Council of Law Reporting for NSW

50th anniversary writing competition - What do you think is the most memorable judgment that has been published in the NSW Law Reports?

Winning entry-Robert Angyal SC

Hooper Bailie Associated Ltd v Natcon Group Pty Ltd (1992) 28 NSWLR 194

The most memorable judgment is Hooper Bailie Associated Ltd v Natcon Group Pty Ltd (1992) 28 NSWLR 194 (Giles J, as his Honour then was).

Hooper Bailie enforced an agreement to mediate. Why is it so memorable?

  • In 1992, it was very uncertain that an agreement to mediate was enforceable. The judgment contains not just one, but two, significant intellectual breakthroughs that permitted enforcement.
  • They were achieved without assistance from the parties and despite English rulings, including in the House of Lords, apparently to the contrary.
  • It provided the intellectual basis for the ubiquitous mediation of civil disputes in NSW that we now take for granted.
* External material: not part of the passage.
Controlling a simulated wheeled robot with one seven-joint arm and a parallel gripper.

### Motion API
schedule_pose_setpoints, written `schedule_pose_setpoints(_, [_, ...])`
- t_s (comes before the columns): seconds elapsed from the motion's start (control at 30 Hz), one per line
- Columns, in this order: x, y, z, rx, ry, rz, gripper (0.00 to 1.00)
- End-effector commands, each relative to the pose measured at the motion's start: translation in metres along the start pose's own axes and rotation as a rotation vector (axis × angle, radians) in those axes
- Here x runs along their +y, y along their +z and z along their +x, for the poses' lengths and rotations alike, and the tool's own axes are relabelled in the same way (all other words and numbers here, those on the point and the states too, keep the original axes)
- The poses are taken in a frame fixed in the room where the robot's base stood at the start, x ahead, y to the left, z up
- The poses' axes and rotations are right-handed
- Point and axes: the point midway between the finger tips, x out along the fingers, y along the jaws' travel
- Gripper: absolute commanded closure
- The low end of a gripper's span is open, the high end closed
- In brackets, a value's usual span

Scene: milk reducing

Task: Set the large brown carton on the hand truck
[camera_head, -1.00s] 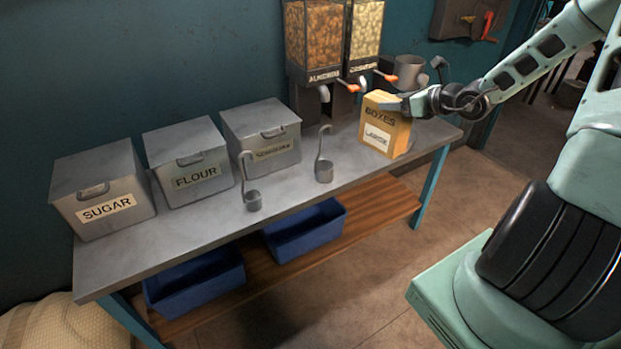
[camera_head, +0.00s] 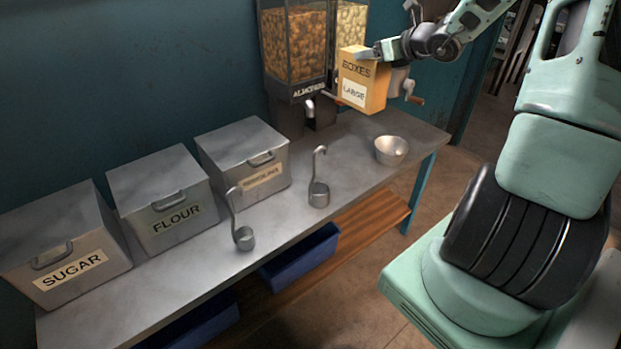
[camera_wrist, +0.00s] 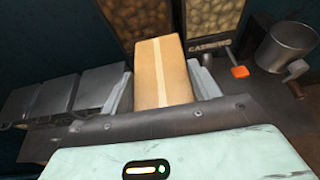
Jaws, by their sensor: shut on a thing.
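The large brown carton (camera_head: 362,80), labelled "BOXES" and "LARGE", is held upright in the air above the right part of the metal table, in front of the nut dispensers. My gripper (camera_head: 372,56) is shut on its upper part. In the wrist view the carton (camera_wrist: 162,72) sits between the two fingers of my gripper (camera_wrist: 164,92), one on each side. I see no hand truck in either view.
A metal bowl (camera_head: 391,150) and two ladles (camera_head: 319,180) stand on the table (camera_head: 290,238). Sugar (camera_head: 66,245), flour (camera_head: 162,200) and another bin line the wall. Dispensers (camera_head: 297,50) rise behind the carton. Open floor (camera_head: 440,195) lies right of the table.

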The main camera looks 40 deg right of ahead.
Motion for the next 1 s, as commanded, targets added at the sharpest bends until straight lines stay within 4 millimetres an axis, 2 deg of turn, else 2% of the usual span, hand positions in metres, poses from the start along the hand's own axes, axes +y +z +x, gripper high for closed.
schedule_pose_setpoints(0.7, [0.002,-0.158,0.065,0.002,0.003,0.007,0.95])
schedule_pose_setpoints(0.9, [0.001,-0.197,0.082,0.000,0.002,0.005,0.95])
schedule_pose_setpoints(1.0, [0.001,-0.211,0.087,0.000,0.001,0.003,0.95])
Intellectual breakthrough #1: An agreement to mediate is not an agreement to agree, nor an agreement to attempt to agree. Neither of these is enforceable. Instead, it is an agreement to participate in a process which might result in agreement (206A-D). “What is enforced is not co-operation and consent but participation in a process from which co-operation and consent might come” (id.).
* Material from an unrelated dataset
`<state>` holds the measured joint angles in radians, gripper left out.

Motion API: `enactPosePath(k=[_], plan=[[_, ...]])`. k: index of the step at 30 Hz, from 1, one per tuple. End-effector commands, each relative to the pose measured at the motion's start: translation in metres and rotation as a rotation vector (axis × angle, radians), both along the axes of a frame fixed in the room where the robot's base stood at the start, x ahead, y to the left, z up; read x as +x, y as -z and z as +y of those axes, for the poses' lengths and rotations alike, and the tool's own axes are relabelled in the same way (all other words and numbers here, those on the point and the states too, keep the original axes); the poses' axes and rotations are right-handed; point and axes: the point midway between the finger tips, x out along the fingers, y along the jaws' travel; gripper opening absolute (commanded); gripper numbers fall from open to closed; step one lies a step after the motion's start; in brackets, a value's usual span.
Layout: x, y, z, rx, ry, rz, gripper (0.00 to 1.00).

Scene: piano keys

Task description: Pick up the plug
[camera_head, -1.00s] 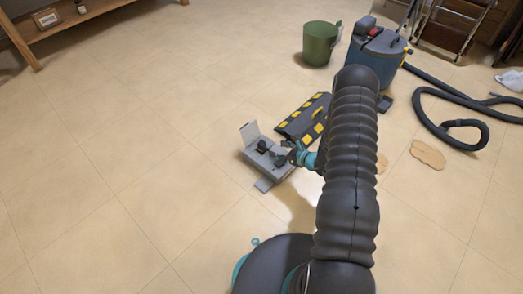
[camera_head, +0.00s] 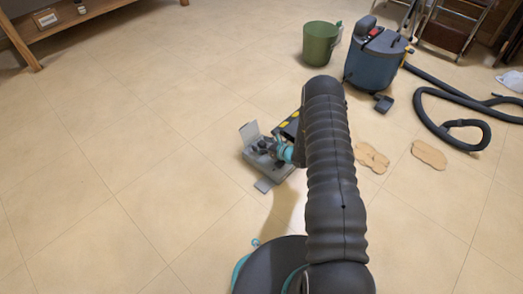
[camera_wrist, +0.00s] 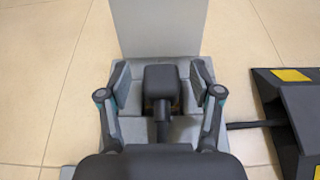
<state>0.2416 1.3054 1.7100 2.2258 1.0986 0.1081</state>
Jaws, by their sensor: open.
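The plug is a dark, blocky piece (camera_wrist: 161,84) with a stem below it, in the middle of the wrist view. It sits in a grey floor box with an upright lid (camera_wrist: 158,25). My gripper (camera_wrist: 160,80) is open, with one finger on each side of the plug and a gap on both sides. In the head view the grey box (camera_head: 264,185) is on the floor left of my arm. My gripper (camera_head: 268,148) is over the box there, and the plug is hard to tell apart from its dark fingers.
A black and yellow cable ramp (camera_wrist: 300,115) lies right of the box, with a dark cable between them. A green bucket (camera_head: 319,43), a blue vacuum (camera_head: 372,62) and its hose (camera_head: 455,123) stand farther back. Brown patches (camera_head: 370,157) mark the floor.

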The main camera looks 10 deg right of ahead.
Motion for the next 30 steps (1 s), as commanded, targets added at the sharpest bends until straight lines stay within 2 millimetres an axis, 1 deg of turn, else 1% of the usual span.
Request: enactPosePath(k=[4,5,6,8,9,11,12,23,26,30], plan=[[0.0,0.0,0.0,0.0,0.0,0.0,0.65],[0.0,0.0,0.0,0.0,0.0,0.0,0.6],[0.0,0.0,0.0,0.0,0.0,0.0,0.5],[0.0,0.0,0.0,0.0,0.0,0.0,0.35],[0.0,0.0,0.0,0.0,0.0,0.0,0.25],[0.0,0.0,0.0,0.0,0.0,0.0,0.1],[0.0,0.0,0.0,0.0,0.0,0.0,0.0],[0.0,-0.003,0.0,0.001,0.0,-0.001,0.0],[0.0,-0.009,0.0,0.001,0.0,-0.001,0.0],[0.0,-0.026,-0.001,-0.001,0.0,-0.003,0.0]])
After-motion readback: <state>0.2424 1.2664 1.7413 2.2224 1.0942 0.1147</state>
Intellectual breakthrough #2: An agreement to mediate “may require of the parties participation in the process by conduct of sufficient certainty for legal recognition of the agreement” (209D-E, 210F-G) and thus be enforceable (210G).

These breakthroughs were achieved despite both parties (incorrectly) submitting there was no relevant authority (204C-D); despite the plaintiff expressly disclaiming that equity permitted enforcement of the agreement (203A, 210E); and despite rulings of English courts, including the House of Lords, apparently to the contrary (207C-208C).